━━ MATERIAL PROVIDED

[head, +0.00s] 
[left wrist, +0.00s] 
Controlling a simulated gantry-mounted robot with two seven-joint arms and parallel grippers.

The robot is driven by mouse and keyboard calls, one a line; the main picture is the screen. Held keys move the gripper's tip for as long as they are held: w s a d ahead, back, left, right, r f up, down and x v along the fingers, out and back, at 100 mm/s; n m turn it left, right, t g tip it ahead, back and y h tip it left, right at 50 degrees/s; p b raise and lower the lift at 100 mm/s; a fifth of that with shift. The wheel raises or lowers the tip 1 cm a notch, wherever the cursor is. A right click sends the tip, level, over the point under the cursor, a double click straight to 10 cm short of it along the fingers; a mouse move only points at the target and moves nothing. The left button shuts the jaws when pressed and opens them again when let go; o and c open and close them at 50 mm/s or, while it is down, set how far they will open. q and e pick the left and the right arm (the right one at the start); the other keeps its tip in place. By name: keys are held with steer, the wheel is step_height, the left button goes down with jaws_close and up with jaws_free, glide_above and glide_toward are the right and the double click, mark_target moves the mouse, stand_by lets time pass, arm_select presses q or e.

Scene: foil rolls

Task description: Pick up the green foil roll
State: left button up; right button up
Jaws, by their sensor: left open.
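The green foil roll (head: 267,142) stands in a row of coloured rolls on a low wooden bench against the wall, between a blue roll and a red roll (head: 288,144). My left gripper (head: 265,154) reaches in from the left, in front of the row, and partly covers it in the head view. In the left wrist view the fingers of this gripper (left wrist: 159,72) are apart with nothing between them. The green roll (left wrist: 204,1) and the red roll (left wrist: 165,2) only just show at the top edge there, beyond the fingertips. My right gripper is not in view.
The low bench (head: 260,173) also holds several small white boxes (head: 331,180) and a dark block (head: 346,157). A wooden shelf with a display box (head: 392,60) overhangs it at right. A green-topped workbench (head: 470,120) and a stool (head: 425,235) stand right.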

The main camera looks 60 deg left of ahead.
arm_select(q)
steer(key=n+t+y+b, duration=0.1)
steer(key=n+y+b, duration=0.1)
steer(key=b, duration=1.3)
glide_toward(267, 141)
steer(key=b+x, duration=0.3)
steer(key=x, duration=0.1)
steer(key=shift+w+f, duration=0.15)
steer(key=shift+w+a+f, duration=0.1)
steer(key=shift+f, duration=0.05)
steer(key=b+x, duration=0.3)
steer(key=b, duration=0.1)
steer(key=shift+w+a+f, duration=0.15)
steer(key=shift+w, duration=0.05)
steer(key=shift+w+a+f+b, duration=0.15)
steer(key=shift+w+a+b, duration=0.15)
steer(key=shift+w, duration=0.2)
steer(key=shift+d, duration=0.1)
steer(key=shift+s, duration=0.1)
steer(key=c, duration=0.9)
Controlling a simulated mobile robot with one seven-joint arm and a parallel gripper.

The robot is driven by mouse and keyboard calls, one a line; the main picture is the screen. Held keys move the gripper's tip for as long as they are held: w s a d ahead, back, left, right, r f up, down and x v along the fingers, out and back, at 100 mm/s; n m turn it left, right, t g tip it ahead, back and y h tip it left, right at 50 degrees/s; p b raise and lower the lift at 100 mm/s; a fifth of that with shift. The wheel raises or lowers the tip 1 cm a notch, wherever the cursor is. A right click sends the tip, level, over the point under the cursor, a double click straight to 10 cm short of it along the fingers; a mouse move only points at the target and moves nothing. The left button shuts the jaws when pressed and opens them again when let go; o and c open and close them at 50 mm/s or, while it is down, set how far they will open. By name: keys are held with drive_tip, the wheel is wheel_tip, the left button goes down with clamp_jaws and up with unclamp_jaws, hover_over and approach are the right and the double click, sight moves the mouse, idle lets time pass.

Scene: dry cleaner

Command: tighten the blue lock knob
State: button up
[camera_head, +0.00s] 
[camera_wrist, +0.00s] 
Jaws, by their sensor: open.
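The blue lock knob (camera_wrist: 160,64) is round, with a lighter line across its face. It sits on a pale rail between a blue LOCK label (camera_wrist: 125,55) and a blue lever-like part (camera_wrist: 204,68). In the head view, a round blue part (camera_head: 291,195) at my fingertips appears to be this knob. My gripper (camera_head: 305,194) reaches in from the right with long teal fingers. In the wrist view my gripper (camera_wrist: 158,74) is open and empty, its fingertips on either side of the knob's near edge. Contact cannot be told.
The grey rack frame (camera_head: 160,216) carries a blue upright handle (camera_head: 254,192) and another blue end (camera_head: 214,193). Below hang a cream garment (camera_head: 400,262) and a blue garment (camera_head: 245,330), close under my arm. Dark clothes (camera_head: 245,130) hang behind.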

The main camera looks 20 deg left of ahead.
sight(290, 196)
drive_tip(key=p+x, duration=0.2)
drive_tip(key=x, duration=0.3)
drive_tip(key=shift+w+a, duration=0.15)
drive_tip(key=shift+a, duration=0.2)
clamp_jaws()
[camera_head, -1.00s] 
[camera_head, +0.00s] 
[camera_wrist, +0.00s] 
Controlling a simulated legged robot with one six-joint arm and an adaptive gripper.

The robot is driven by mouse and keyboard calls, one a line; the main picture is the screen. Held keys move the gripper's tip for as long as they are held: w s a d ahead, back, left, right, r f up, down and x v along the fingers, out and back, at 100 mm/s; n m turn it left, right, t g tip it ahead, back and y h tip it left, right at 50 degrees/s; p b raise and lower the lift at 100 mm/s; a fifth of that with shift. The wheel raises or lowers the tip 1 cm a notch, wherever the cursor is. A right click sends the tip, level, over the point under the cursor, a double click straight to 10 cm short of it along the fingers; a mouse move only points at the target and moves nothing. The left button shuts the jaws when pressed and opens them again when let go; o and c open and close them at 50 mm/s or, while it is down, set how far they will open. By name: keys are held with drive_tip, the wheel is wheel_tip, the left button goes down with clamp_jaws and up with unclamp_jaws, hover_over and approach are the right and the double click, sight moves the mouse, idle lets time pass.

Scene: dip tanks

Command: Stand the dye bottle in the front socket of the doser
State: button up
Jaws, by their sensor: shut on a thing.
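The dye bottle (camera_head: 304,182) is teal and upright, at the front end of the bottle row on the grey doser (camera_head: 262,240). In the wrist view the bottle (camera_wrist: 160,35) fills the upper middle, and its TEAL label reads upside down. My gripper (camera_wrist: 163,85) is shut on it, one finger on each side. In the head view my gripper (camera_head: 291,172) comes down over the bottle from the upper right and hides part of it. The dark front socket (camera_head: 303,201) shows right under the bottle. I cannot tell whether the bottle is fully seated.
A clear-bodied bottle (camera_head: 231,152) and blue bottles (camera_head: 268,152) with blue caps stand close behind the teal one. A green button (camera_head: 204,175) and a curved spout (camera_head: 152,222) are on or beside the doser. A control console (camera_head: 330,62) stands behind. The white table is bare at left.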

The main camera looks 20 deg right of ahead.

━━━━

§ TASK INSTRUCTIONS:
Up to and including the line with "Controlling a simulated gantry-mounted", repeat the entries exactly, beginning at their first line.

§ THE REPLY:
[head, +0.00s] 
[left wrist, +0.00s] 
Controlling a simulated gantry-mounted robot with two seven-joint arms and parallel grippers.

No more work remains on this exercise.